TASK OBJECTIVE:
Return exactly and only these lines: the first of the listing through the one containing "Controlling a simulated".

DATASET CONTENT:
++++++++++

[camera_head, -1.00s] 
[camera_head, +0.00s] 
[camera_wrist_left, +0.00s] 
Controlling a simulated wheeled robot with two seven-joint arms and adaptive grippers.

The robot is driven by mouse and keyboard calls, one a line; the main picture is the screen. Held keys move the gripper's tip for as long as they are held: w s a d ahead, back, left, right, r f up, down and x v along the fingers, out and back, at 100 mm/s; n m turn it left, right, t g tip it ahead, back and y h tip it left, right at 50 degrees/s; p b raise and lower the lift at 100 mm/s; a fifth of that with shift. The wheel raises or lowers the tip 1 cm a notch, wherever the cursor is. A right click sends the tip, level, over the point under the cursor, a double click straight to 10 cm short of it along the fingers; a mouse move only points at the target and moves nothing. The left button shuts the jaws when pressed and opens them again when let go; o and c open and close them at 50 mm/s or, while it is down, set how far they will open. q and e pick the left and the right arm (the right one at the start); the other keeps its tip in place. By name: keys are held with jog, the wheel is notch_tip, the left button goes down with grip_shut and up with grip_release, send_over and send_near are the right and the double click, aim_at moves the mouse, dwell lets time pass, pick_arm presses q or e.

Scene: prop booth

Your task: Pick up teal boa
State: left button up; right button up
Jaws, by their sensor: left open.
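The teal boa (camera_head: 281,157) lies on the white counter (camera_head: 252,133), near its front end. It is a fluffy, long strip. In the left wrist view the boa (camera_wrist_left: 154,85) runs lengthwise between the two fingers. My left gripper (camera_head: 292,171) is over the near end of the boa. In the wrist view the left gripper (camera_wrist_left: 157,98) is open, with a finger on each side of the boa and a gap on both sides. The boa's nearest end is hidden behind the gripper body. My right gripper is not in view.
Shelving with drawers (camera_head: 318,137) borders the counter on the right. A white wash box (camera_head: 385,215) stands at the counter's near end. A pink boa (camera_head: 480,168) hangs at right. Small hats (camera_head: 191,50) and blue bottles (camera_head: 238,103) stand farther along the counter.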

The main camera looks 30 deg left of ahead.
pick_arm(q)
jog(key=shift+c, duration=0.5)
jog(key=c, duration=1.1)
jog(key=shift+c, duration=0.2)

++++++++++

SOLUTION TO THIS TASK:
[camera_head, -1.00s] 
[camera_head, +0.00s] 
[camera_wrist_left, +0.00s] 
Controlling a simulated wheeled robot with two seven-joint arms and adaptive grippers.

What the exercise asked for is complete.